Oh sì: e il gioco non si spiega da solo. Lo si stuzzica, e lo si tiene quasi sempre all’orecchio per un brusco rantolo. Gli si danno tutti i sensi. Cosa c’è dentro? Cosa vuole? Non sono molti i giochi di cui posso dire questo, ma credo di sapere che odore avrebbe il mondo di Birth. Avrebbe l’odore di un vecchio libro di testo degli anni Cinquanta, che ha trascorso molto tempo sugli scaffali sbiaditi dal sole di un magazzino dimenticato.
Karrh, con cui ho parlato l’anno scorso, tramite Zoom, dal mio salotto alla sua cucina di Chicago, mi ha raccontato che, mentre realizzava Birth, ha ascoltato Frankenstein in audiolibro e ha giocato per la prima volta a Shenmue, apprezzando le parti del gioco in cui si aprono cassetti e armadi e si rovista tra le cose degli altri. Il parto ha un po’ di senso in quest’ottica, e ha anche un po’ di senso quando mi dice quanto ammira i giochi di Rusty Lake. Ma voglio sapere: che ne è del dente estratto? E le foglie morte, la pelle dei pesci, i coperchi dei barattoli e le manciate di sassolini sferraglianti? Queste sono le cose di cui sono fatti Birth e i suoi enigmi, e le cose che sono comparse nei giochi precedenti di Karrh, come Landlord of the Woods e Whimsy.
Quando gioco ai giochi di Karrh sento un insolito bisogno di dare un senso a certe cose. Soprattutto, ho bisogno di tracciare una linea di demarcazione intorno alle cose che mette nei suoi giochi. Sembra tutto un tutt’uno, ma come può esserlo, se è anche così diffuso? Piume di uccello e pezzi di uova, monete appannate, elastici e ghiaia. Volevo chiedere a Karrh, quando abbiamo parlato, come sceglie questi oggetti per i suoi giochi. E poi mi sono ricordata, in realtà mentre componevo il numero, di una progetto fotografico che avevo visto diversi anni fa e l’avevo trovato oscuramente commovente. Una madre aveva fotografato tutto ciò che aveva trovato ogni giorno nelle tasche del suo bambino. E indovinate un po’? Piume, sassolini, mostri di plastica, elastici. Foglie morte. Niente denti, per fortuna, ma si capisce.
Lo dico a Karrh, perché sono insopportabile, e lei annuisce e mi dice che, in realtà, insegnava all’asilo. “Per un po’ ho avuto un bambino all’asilo che mangiava i sassi”, mi dice. “Un bambino che era un gran mangiatore di sassi”

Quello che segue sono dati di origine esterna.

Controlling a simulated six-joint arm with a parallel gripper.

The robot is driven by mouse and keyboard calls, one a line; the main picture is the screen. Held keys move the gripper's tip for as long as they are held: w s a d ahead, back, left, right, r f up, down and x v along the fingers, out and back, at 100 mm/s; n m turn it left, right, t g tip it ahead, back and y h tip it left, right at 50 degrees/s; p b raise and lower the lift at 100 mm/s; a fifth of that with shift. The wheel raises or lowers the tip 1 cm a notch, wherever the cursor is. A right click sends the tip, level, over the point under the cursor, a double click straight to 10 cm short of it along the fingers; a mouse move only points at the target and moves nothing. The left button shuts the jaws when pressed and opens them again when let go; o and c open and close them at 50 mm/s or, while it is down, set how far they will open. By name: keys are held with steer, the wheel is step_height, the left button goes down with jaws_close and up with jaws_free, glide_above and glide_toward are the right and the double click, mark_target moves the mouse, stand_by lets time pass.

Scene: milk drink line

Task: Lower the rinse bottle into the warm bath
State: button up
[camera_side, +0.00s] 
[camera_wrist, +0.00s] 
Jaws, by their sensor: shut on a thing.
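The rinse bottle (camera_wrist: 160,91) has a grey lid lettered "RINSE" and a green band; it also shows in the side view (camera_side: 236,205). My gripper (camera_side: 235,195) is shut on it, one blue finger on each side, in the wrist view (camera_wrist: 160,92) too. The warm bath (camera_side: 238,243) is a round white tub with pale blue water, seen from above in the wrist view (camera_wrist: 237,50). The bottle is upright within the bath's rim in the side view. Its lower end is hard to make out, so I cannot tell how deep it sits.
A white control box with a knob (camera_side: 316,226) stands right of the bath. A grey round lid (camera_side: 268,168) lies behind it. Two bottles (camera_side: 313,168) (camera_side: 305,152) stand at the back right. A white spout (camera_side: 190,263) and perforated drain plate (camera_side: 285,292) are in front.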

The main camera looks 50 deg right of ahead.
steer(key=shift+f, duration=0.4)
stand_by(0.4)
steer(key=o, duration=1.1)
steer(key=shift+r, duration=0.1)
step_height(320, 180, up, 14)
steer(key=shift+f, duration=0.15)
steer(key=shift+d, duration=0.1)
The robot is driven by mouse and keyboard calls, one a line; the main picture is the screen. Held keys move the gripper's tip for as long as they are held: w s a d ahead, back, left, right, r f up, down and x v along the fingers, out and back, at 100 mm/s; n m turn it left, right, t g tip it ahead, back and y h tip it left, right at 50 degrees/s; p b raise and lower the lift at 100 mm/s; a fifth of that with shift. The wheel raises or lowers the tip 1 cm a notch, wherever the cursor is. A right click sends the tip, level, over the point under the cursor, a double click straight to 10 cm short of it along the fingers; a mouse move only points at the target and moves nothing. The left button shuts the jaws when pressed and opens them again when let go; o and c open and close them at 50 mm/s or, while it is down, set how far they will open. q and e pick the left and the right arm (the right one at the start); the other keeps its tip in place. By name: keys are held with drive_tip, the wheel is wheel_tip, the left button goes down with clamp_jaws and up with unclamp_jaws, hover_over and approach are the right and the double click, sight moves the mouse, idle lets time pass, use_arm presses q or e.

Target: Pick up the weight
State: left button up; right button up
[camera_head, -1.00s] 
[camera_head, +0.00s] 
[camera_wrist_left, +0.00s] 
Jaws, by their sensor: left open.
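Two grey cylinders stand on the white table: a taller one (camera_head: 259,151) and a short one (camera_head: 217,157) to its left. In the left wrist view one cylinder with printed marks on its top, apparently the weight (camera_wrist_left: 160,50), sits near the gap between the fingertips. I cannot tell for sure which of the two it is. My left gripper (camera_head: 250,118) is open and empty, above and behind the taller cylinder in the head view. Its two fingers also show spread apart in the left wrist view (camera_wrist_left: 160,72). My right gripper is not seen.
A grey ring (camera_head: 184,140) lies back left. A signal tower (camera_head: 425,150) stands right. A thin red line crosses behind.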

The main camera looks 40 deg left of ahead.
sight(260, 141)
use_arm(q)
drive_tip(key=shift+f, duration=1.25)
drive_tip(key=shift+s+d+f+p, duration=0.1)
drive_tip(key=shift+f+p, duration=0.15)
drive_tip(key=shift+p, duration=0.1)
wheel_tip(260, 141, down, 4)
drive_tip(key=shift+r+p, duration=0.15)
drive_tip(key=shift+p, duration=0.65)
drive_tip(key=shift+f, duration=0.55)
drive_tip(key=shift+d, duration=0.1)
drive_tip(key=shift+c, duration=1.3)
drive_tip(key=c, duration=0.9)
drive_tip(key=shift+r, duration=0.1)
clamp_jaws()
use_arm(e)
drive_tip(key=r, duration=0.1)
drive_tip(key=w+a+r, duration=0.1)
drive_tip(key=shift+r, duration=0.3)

Per un millisecondo si perde nel vuoto, o sembra farlo, forse evocando il mangiatore di sassolini del passato. “Sì, assolutamente”, dice. “E penso che il punto sui bambini? I bambini trovano tanta gioia nelle cose che gli adulti considerano banali. Quindi, ad esempio, i sassi non sono interessanti per la maggior parte degli esseri umani.
“Ma”, continua, “spero di conservare questa gioia. Di impegnarmi nella vita ancora a lungo. E credo che stare con i bambini serva a questo. Lavorando alla scuola materna, i bambini sono molto divertenti e vedono le cose. Le cose sono così nuove per loro”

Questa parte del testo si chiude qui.